Po nacieszeniu oczu wspaniałymi, dalekimi panoramkami, oraz imponującą konstrukcją szczytowego zbiornika elektrowni, zjeżdżamy na północny-zachód, w stronę niewielkiego pasemka okalającego od wschodu Jezioro Międzybrodzkie. Zaczyna się zjazd wąską dróżką, pełną kamieni i miejscami sypkiego piachu. Trudność zjazdu powiększa się jeszcze, na skutek sporego miejscami nachylenia stoku, które powoduje, iż bardzo łatwo można tu pofrunąć nad kierownicą. W pewnej chwili migną nam znaki czerwonego szlaku, my jednak nie zwracamy na nie uwagi, cały czas trzymając się głównej drogi w dół. Po dotarciu do “cywilizacji” warto zatrzymać się na chwilę i odwrócić w stronę dość odległego już Żaru. Byliśmy tam… 6 – 8 minut temu. Na najbliższym skrzyżowaniu skręcamy w lewo, w szutrową drogę, prowadzącą między zabudowaniami Kozubnika, oczywiście dalej w dół.
26,7 km / 1:25
Zjechaliśmy do doliny Soły, gdzie na skrzyżowaniu skręcamy w lewo (pd.) w górę rzeki. Po niecałych 2 km docieramy do zapory “Porąbka”, dzięki której powstało Jezioro Międzybrodzkie. Przejeżdżamy na drugą stronę doliny Soły, dalej, nieodmiennie cały czas w górę rzeki. Blisko kilometr dalej skręcamy w prawo, w boczną, stromo pnącą się do góry drogę. Czekać nas teraz podjazd pod względem nachylenia stoku podobny do tego na Żar. Miejscami jest on nawet jeszcze bardziej stromy.
33,8 km / 2:10
Wreszcie dobrnęliśmy do schroniska pod Hrobaczą Łąką. Roztacza się stąd widok na szczyty po drugiej stronie doliny Soły. Jeszcze tylko parę metrów pod górę i już naprawdę jesteśmy na szczycie. Skręcamy tu w lewo, razem z żółtym szlakiem, który towarzyszył nam od początku podjazdu. Po blisko kilometrze jazdy grzbietem oraz ciekawym zjeździe, na Przełęczy U Panienki – tuż obok figurki, gubimy szlak żółty, odbijający w prawo (pn.), nas zaś znów będzie czekać nas nieco trudny podjazd (wcześniej podejście) w towarzystwie czerwonego szlaku. Dalej znów wyborna jazda grzbietem.

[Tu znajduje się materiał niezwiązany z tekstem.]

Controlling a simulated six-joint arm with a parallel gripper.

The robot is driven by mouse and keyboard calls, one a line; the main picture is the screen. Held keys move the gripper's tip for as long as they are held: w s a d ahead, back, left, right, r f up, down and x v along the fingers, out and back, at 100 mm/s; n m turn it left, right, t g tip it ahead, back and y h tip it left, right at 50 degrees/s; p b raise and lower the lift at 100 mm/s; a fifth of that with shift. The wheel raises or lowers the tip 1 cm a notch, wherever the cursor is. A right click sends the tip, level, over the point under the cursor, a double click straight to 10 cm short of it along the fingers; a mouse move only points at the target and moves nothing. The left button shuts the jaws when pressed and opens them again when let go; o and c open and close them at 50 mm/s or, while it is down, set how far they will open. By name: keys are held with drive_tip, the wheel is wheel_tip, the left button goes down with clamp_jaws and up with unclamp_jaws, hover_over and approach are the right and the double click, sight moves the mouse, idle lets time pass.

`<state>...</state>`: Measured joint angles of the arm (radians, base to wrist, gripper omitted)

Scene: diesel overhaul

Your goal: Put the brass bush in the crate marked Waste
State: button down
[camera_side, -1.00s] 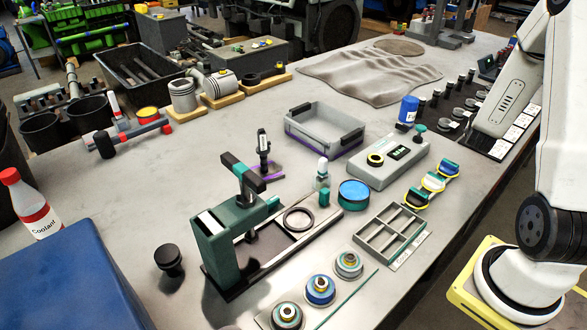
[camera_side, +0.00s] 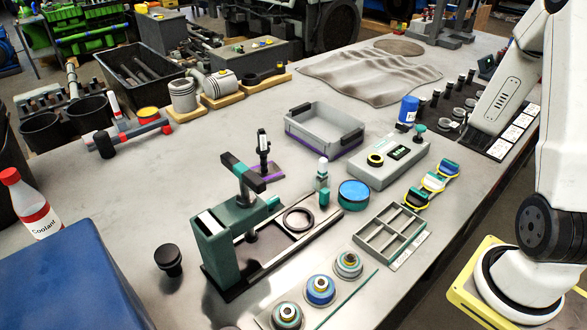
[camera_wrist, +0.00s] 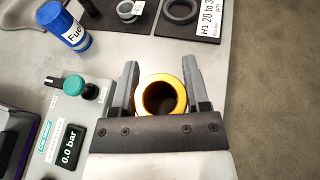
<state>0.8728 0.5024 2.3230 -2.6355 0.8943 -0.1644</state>
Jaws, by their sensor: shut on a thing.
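My gripper (camera_wrist: 158,85) shows in the wrist view with its two grey fingers on either side of a brass-yellow ring, the brass bush (camera_wrist: 180,86). It is shut on the bush, and I look down into the bush's dark bore. The gripper is not visible in the side view. An open grey crate (camera_side: 312,142) with a purple lower edge stands mid-table in the side view. I can read no Waste marking on it or on any other container.
A grey pressure unit (camera_side: 377,176) has a display and green knob; the display (camera_wrist: 69,146) reads 0.0 bar in the wrist view. A blue Fuel bottle (camera_wrist: 66,27) stands near it. A green press (camera_side: 217,245) and a divided tray (camera_side: 392,228) stand nearer the front.

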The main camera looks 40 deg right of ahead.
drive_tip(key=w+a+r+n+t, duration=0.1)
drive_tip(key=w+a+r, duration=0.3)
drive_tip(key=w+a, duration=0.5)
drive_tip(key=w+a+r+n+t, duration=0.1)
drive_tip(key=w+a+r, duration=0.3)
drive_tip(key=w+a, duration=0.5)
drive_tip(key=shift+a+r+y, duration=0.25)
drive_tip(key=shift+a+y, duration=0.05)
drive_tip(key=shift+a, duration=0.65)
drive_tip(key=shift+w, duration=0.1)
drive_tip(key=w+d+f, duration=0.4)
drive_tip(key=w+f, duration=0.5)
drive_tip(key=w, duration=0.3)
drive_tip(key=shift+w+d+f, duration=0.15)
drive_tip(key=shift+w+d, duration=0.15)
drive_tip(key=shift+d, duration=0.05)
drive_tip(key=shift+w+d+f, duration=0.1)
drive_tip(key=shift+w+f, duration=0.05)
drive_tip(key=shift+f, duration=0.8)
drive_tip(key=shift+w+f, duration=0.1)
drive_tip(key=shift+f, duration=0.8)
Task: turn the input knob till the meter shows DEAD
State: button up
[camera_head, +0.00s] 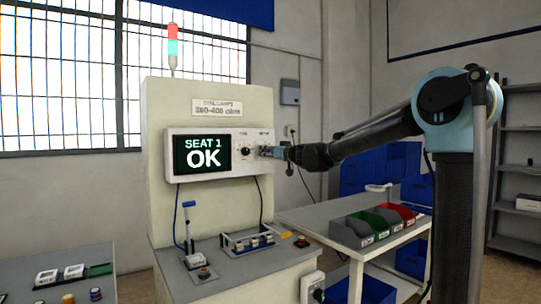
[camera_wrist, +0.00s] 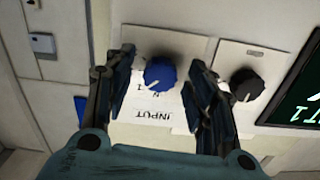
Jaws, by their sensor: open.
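The meter (camera_head: 202,154) on the front of the cream test stand reads "SEAT 1 OK" in the head view; a corner of its screen (camera_wrist: 300,95) shows at the right of the wrist view. The input knob (camera_wrist: 160,74) is blue, with a white pointer mark and an "INPUT" label (camera_wrist: 156,113) beside it. My gripper (camera_wrist: 160,75) is open, with one finger on each side of the blue knob; I cannot tell whether either finger touches it. In the head view my gripper (camera_head: 268,151) hides that knob.
A black knob (camera_wrist: 243,84) sits close to the right finger; it also shows in the head view (camera_head: 245,150). Below the meter are a blue-handled lever (camera_head: 188,225) and a rack of small parts (camera_head: 250,240). Coloured bins (camera_head: 372,226) stand on the side table.

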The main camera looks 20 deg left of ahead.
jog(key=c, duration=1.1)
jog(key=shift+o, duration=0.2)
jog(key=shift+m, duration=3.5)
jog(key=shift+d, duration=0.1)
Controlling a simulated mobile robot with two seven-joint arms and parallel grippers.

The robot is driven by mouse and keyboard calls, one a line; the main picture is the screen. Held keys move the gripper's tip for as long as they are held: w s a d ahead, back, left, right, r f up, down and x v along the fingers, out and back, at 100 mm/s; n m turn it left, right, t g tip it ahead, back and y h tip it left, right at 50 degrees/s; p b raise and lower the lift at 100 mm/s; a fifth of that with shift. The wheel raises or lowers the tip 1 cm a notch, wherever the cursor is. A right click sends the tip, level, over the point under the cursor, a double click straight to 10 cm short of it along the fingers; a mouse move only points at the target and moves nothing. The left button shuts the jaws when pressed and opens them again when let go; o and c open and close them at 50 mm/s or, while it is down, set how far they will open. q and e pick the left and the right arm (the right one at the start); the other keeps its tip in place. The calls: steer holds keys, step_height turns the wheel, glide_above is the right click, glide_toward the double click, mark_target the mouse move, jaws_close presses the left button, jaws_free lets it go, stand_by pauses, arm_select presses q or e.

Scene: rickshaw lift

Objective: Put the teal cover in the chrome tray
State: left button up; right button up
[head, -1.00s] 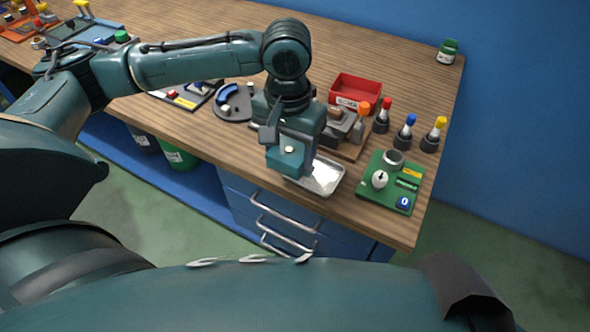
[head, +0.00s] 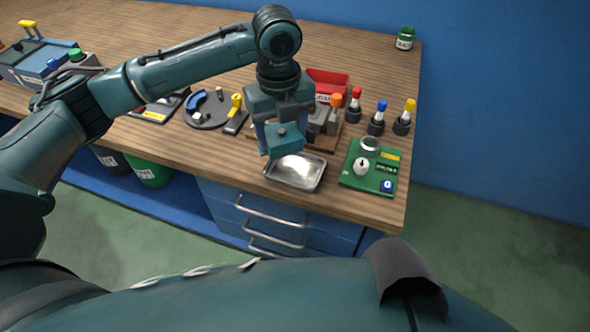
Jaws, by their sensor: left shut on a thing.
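The teal cover (head: 285,143) is a small teal block with a pale spot on its face. My left gripper (head: 281,128) is shut on it, pointing down. The chrome tray (head: 312,183) is a shallow shiny rectangular tray near the table's front edge. The cover hangs over the tray's back left part in the picture and hides that corner. I cannot tell the exact height between them. My right gripper is not in view.
A green board (head: 357,181) with a grey ring and white knob lies right of the tray. Behind stand a red bin (head: 327,82), a grey device on a wooden base, and red, blue (head: 377,118) and yellow-topped pieces. A round dark holder (head: 207,112) is left. Drawers (head: 270,222) lie below.

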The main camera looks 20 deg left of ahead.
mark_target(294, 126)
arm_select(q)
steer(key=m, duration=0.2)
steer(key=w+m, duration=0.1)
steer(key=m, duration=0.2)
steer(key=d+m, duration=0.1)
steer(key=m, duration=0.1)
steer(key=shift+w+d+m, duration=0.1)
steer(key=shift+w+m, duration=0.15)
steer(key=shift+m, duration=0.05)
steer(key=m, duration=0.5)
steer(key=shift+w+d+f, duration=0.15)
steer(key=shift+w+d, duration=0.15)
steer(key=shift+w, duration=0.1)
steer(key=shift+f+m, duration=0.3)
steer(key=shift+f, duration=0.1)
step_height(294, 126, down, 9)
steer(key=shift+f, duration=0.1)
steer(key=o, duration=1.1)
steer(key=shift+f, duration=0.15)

Po dłuższej chwili jazdy mało urozmaiconym grzbietem Kopców (rzadkość na dzisiejszej wycieczce) docieramy do wyrębu, skąd roztacza się rewelacyjny widok w kierunku północnym, na Pogórze Śląskie. Na pierwszym planie widzimy rozległe zabudowania Bielska – Białej, zaś nieco dalej Jezioro Goczałkowickie, już poza obrębem Pogórza.
38,0 km / 2:35
Spotykamy wreszcie niebieski szlak, który towarzyszyć nam będzie już do końca terenowej części wycieczki, a w najbliższej perspektywie na Przełęcz Przegibek. Przez ponad 2 km jedyną rzeczą którą będziemy robić (oprócz trzymania się szlaku) będzie grzanie hamulców na fascynującym zjeździe, chyba najciekawszym na całej wycieczce. Po dotarciu do drogi asfaltowej łączącej Bielsko – Białą z Międzybrodziem Bialskim, skręcamy w prawo. Najbliższe 2 km to znów prowadzenie roweru, przeplatane z jazdą tam tylko gdzie się da.

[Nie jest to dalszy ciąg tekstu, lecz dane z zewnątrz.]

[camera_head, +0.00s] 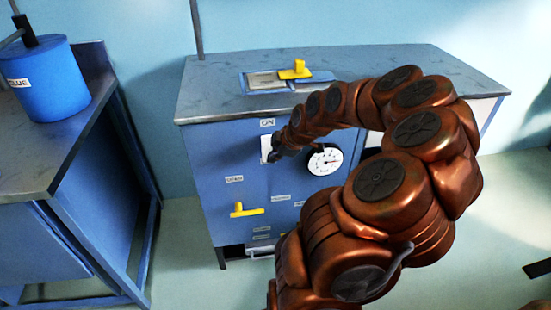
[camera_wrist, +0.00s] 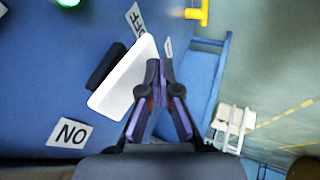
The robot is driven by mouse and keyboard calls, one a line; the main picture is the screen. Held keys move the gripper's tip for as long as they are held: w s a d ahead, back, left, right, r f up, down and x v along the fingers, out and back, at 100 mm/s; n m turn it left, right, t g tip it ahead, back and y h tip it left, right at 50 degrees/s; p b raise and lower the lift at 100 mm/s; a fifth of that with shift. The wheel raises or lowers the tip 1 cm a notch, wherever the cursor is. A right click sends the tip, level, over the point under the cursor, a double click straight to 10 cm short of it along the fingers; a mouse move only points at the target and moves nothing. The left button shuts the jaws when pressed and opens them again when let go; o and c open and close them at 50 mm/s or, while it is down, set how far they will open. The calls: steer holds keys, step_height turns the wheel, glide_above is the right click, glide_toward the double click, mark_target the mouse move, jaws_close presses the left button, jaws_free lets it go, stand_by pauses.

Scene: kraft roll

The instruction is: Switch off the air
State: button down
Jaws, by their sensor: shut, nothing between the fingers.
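A blue cabinet (camera_head: 219,158) with a grey top has a white switch plate (camera_head: 266,148) on its front, below an ON label (camera_head: 267,122). In the wrist view the white switch piece (camera_wrist: 126,78) lies between the ON label (camera_wrist: 69,133) and a partly hidden OFF label (camera_wrist: 135,20). A black part (camera_wrist: 106,66) runs along its left side. My gripper (camera_head: 276,154) is at the switch in the head view. In the wrist view my gripper (camera_wrist: 160,64) is shut and empty, its tips overlapping the switch's right edge. I cannot tell whether they touch.
A pressure gauge (camera_head: 325,160) sits right of the switch. A yellow handle (camera_head: 246,210) sticks out lower on the front, another yellow handle (camera_head: 297,70) on the top. A green light (camera_wrist: 68,2) glows. A blue pot (camera_head: 50,80) stands on the left bench.

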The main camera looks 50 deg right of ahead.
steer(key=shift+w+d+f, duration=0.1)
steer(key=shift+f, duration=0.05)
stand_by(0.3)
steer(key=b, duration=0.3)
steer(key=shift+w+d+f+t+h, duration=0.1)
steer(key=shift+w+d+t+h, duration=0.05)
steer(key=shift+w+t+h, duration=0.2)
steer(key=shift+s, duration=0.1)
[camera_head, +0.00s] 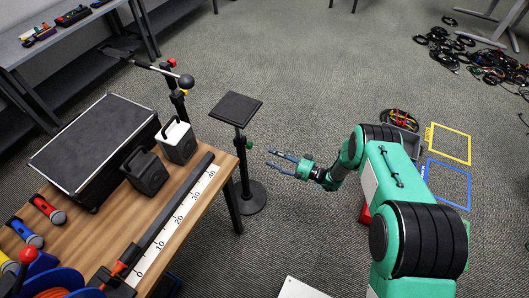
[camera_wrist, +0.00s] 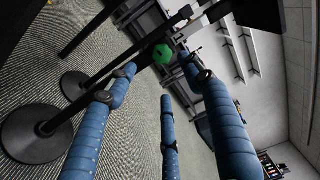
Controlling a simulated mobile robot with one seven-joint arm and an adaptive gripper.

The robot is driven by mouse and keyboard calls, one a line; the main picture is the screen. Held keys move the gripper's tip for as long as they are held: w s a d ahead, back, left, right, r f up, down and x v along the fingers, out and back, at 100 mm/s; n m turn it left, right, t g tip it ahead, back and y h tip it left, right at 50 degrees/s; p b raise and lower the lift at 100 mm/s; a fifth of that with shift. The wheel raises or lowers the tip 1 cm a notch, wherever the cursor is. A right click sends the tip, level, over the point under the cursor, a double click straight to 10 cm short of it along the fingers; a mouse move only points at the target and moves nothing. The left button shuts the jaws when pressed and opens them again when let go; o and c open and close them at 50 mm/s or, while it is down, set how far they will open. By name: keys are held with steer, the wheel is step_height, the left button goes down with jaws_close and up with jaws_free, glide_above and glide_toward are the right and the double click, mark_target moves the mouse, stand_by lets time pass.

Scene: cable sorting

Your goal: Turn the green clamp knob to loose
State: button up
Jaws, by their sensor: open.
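The green clamp knob (camera_head: 249,145) sits on the pole of a black stand with a square top plate (camera_head: 236,109) and a round base (camera_head: 250,198). In the wrist view the green knob (camera_wrist: 162,54) shows ahead, near the far ends of the blue fingers. My gripper (camera_head: 271,159) is open and empty, to the right of the pole and apart from the knob. In the wrist view its fingers (camera_wrist: 164,85) are spread, with the knob framed between the two upper ones. The knob's setting cannot be read.
A wooden table (camera_head: 188,224) stands left of the stand, with a black case (camera_head: 95,145), two small speakers and a ruler strip. A microphone stand (camera_head: 178,100) with red and yellow knobs rises behind.

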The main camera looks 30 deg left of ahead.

Wreszcie osiągamy szczyt Magurki. Widok stąd jest doprawdy imponujący (zresztą żadna to nowość na naszej dzisiejszej wycieczce): na wschodzie, ponad doliną Soły widzimy m.in. Żar, na który nie tak dawno się pięliśmy, dalej inne szczyty Beskidu Małego, zaś w przeciwnym kierunku roztacza się panorama na rozległą Kotlinę Żywiecką, a w dalszej perspektywie na Beskid Śląski, z dostojnie górującym ponad okolicznymi szczytami Skrzycznem (przekaźnik). Po chwili odpoczynku ruszamy w stronę Czupla (pd-wsch.), do którego docieramy po około 10 minutach jazdy, zaś na komputerku kilometraż wzrósł o około 3 km. Wyżej w Beskidzie Małym wjechać się już nie da, cóż z tego, jeśli porośnięty lasem wierzchołek nie dostarcza żadnych widoków. Stąd pojedziemy już tylko w dół, cały czas razem z niebieskim szlakiem, który – dobrze oznakowany – nie będzie nam sprawiał problemów z orientacją. Zjazd jest doprawdy rewelacyjny, pogarsza się nieco od momentu w którym obecność swą zaznaczyli drwale, prowadząc zrywkę drewna dokładnie trasą naszego przejazdu. Przeważnie da się tu jechać, ale UWAGA, jest to najtrudniejszy dzisiaj technicznie zjazd (luźne kamienie + bardzo stromo), zatem jeśli ktoś nie czuje się na siłach, a chciałby dotrzeć do domu w jednym kawałku, proponuję tu poprowadzić rower. Niebawem docieramy do rozwidlenia dróg, gdzie szlak niebieski skręca w lewo, a naszym oczom ukazuje się interesujący widok: mianowicie ponad naszą drogą, którą zaraz zjedziemy majestatycznie góruje Babia Góra, zaś ponad drogą odchodzącą w prawo niemniej majestatyczne Pilsko. Dalej znów po kamieniach, choć można już sobie jazdę znacznie ułatwić, wybierając ścieżkę prowadzącą bokiem drogi.
49,3 km / 3:45
Czernichów. Jeśli chodzi o jazdę terenową, dzisiaj to by było na tyle, pozostaje nam stąd już tylko wrócić asfaltem do Żywca. Na skrzyżowaniu skręcamy w prawo – w stronę zapory w Tresnej, a stamtąd już według uznania: ze wschodniej, lub zachodniej strony Jeziora Żywieckiego. Polecam jazdę po zachodniej stronie – po dotarciu do korony zapory, nie wjeżdżamy na nią, lecz jedziemy prosto, w stronę Zarzecza.
61,2 km / 4:20
Dworzec PKP w Żywcu. Nasze komputerki powinny notować wartości zbliżone do powyższych, zaś od momentu, kiedy to pełni sił i zapału ruszaliśmy stąd minęło około 7 godzin.